Sekitar pukul 22.00, Pusat Operasi Jaringan di Perusahaan Telekomunikasi Palestina (PalTel) menyuruh Ahmad -salah satu karyawan PalTel- mengecek jaringan komunikasi di Gaza. Ada laporan pusat data utama di Distrik Sheikh Radwan di Kota Gaza mati listrik. Ini kabar buruk karena bisa mematikan seluruh arus komunikasi di Gaza.
Berangkatlah Ahmad saat itu juga ke pusat data utama yang berada di tengah-tengah medan pertempuran Israel dengan kelompok Hamas. Ahmad berisiko membahayakan nyawanya sendiri karena harus melintasi kota di saat Israel gencar mengebom dari udara. Berharap aman dari serangan Israel, Ahmad menumpang ambulans yang kebetulan lewat.
Baca juga: Asa Perpanjangan Jeda Kemanusiaan di Gaza
“Saya bilang ke sopir ambulans, kalau saya tidak bisa menghidupkan mesin generator yang mati, orang-orang tidak akan bisa menjangkau warga sipil yang terluka. Kami ini tidak kalah pentingnya dengan tenaga medis. Panggilan telepon bisa menyelamatkan nyawa,” kata Ahmad kepada Al Jazeera pada Selasa (21/11/2023). Nama responden-responden yang dihubungi Al Jazeera bukan nama sebenarnya karena alasan keamanan.
Sesampainya di pusat data utama, jarum jam telah menunjukkan pukul 02.00. Ahmad pun segera memperbaiki mesin generator pusat data. Meski bisa cepat ditangani, dia tetap tinggal di dalam gedung sampai matahari terbit. Setelah cahaya pagi menyinari tanah, ia pun menyelinap di antara puing-puing bangunan untuk bisa pulang ke rumah dengan selamat. Bekerja dengan risiko tinggi seperti itu mau tak mau harus dilakukan Ahmad untuk menghidupi keluarganya.
Kisah Ahmad ini dialami hampir semua karyawan PalTel yang berjumlah 750 orang. Harus bekerja di tengah ancaman pengeboman, pengungsian, dan kematian. Semua demi menjaga agar jaringan telekomunikasi tetap beroperasi.
Kekhawatiran Ahmad beralasan karena sampai sejauh ini setidaknya ada lima karyawan PalTel di Gaza yang tewas dalam serangan Israel. Banyak juga karyawan yang kehilangan anggota keluarganya, termasuk istri dan anak.
Pekerja kemanusiaan dan wartawan mengatakan pengoperasian jaringan komunikasi di Gaza sangat penting untuk layanan penyelamatan dan untuk mendokumentasikan realitas kondisi di lapangan kepada dunia luar.
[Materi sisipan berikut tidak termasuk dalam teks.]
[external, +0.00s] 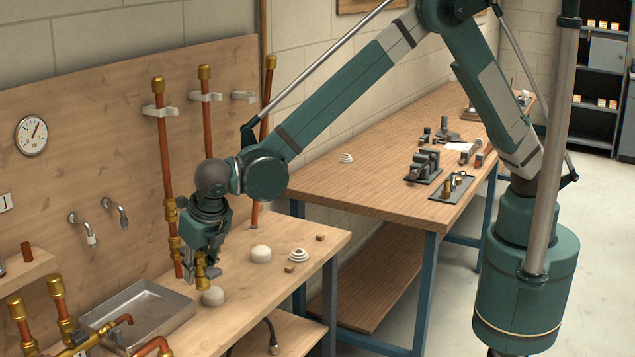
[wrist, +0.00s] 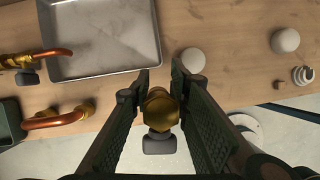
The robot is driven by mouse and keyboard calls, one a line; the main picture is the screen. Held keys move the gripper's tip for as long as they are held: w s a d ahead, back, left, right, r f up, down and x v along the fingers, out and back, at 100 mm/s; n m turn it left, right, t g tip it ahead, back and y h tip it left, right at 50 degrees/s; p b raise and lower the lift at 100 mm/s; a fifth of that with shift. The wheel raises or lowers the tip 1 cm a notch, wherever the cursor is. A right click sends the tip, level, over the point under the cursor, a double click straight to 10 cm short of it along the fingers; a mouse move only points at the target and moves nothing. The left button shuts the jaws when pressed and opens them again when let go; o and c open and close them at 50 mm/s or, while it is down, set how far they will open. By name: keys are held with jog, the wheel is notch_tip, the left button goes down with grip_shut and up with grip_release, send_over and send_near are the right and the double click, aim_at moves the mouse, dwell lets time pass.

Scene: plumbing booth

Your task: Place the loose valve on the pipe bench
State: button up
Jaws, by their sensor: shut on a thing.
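My gripper (external: 203,268) is shut on the loose valve, a brass body (wrist: 160,106) with a dark grey handle (wrist: 158,143). In the external view the valve (external: 202,277) shows small and partly hidden between the fingers. My gripper is over the front part of the wooden bench with the copper pipes (external: 235,306). In the wrist view the valve appears clear of the bench top (wrist: 230,70), with the bench's front edge behind it. Its exact height is hard to tell.
A metal tray (external: 150,312) lies left of my gripper. One pale dome (external: 213,297) is close beside it, another (external: 261,252) farther right, near a ringed white piece (external: 298,256). Copper pipes with brass fittings (external: 60,295) stand at left. A second bench (external: 370,185) carries tools.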

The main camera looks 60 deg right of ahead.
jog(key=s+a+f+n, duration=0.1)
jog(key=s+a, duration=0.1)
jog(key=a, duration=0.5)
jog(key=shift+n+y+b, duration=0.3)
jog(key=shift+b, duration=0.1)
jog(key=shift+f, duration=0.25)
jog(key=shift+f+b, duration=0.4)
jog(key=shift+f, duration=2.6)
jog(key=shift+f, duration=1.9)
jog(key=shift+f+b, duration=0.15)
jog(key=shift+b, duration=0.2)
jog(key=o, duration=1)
Video-video kiriman dari Gaza seperti upaya penyelamatan warga sipil yang terperangkap di bawah puing-puing bangunan membuat dunia terkejut dan mulai menggalang dukungan.
Baca juga: China dan Angan Perdamaian di Palestina
Tetapi kabar dari Gaza tersendat-sendat karena Israel sempat memutuskan aliran listrik Gaza. Meski kekurangan listrik dan pengeboman terus-menerus, jaringan telekomunikasi Gaza bisa tetap beroperasi selama hampir enam minggu. CEO PalTel Abdul Majeed Melhem mengatakan hal ini karena pihaknya sudah mempersiapkan diri selama 15 tahun untuk menghadapi kemungkinan terjadinya konflik seperti saat ini.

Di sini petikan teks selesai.